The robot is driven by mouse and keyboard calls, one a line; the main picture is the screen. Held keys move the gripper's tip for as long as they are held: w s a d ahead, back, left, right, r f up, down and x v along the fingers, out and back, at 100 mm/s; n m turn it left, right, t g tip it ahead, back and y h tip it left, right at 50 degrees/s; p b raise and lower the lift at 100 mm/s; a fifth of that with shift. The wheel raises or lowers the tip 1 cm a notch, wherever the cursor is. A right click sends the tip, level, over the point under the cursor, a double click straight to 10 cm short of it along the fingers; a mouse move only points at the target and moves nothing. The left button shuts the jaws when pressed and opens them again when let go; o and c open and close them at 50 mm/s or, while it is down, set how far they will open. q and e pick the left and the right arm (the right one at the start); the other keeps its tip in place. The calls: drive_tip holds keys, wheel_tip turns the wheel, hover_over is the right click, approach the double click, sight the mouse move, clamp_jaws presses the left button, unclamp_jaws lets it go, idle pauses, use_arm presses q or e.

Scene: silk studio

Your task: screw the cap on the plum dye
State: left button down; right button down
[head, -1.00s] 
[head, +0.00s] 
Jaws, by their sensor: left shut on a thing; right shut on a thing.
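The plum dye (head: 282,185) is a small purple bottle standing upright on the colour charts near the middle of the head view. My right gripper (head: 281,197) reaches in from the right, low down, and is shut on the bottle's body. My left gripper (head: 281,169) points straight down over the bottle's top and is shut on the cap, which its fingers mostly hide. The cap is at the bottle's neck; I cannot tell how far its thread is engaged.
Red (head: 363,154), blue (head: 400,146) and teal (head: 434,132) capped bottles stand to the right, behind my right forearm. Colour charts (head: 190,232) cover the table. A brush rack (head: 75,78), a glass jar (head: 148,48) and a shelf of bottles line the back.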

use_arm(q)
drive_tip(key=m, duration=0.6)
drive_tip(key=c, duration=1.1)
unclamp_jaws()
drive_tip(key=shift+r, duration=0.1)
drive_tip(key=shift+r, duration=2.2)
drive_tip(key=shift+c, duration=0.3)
○ ○ ○ ○ ○ ○ ○
*What needs to be done*
Your task is to return, exactly and on their own, the lines from the one containing "Jaws, by their" through the last line of the listing.

*Expected answer*
Jaws, by their sensor: left shut on a thing; right shut on a thing.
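The plum dye (head: 282,185) is a small purple bottle standing upright on the colour charts near the middle of the head view. My right gripper (head: 281,197) reaches in from the right, low down, and is shut on the bottle's body. My left gripper (head: 281,169) points straight down over the bottle's top and is shut on the cap, which its fingers mostly hide. The cap is at the bottle's neck; I cannot tell how far its thread is engaged.
Red (head: 363,154), blue (head: 400,146) and teal (head: 434,132) capped bottles stand to the right, behind my right forearm. Colour charts (head: 190,232) cover the table. A brush rack (head: 75,78), a glass jar (head: 148,48) and a shelf of bottles line the back.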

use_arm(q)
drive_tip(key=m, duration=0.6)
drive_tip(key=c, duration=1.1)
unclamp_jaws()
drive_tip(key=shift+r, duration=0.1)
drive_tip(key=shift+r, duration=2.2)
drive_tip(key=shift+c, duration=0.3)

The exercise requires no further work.